Crabill’s verdict: this is a missed opportunity. With no clear goals and no monitoring system, it’s impossible to know whether adult behavior changes are helping or hurting students.
What “Good” Looks Like
The study also highlights districts that are using strategic plans well:
- Ramsey
- Names student achievement as the number-one priority.
- Sets explicit proficiency targets on the state test (NJSLA).
- Maintains a public dashboard families can easily understand.
- Uses real-time data and specific strategies (like numeracy screeners and revised unit assessments) to adjust instruction.
- Brick Township
- Sets a three-year goal to increase NJSLA proficiency by 5% across multiple grades.
- Aligns new curriculum work with those outcome targets.

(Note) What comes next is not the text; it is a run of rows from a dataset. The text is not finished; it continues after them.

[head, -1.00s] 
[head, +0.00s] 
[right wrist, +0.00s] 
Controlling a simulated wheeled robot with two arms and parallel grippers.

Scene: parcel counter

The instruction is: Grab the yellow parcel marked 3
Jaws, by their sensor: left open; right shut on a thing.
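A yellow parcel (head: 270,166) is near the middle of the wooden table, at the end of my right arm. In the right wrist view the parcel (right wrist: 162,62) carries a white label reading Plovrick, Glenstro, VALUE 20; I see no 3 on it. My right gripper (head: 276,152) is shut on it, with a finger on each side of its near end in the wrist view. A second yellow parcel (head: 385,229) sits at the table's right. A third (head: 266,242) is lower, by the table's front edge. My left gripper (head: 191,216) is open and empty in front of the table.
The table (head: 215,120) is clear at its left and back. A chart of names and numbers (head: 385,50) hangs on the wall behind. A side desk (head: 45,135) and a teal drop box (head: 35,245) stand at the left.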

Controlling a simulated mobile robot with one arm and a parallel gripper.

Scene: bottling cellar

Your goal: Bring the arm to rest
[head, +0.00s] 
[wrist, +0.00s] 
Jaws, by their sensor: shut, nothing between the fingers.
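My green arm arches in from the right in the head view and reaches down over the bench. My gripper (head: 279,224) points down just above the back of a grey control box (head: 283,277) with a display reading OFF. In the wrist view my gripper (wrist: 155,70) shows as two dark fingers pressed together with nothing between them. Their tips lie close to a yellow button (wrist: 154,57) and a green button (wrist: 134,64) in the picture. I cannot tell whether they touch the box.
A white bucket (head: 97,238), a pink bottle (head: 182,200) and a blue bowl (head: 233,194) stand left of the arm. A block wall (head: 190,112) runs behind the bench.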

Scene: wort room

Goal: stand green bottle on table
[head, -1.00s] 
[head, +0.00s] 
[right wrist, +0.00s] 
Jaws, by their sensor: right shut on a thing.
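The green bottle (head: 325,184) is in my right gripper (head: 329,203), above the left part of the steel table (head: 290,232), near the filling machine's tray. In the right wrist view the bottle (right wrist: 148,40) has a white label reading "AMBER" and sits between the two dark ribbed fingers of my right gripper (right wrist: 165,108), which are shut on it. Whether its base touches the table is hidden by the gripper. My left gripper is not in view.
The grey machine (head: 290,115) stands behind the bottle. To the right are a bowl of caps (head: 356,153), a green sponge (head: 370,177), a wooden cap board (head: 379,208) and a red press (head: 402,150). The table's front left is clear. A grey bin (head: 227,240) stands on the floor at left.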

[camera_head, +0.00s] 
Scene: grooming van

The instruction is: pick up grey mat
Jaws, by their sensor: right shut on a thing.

- Organizes goals across student, teacher, and community dimensions, recognizing everyone’s role in academic progress.
- Camden
- Writes very precise SMART goals, including benchmarks for early literacy and math and targets for subgroups and chronic absenteeism.
- Belvidere
- Uses a public scorecard to show proficiency and subgroup performance in math and ELA.
- Breaks down which goals and strategies are on track, turning the plan into a real accountability tool.
- Cherry Hill
- Recently adopted a plan tying math and literacy goals to clear KPIs and action steps—another example of planning directly around student achievement.
These districts show that focus and transparency are possible even in the same policy and funding environment as everyone else.
The Big Takeaway for School Systems
Crabill’s message to boards and superintendents is both challenging and hopeful:
- If your strategic plan already has a small set of clear, public, SMART student outcome goals—keep going, keep learning, share what you’re doing.
- If it doesn’t, this is your nudge to refocus:
- Gather your community.
- Adopt a handful of SMART goals centered on student learning.
- Monitor progress relentlessly.
- Align resources with those goals.
- Report results back to the public in plain language.
When boards govern this way and superintendents lead this way, adult behavior changes, and student outcomes follow.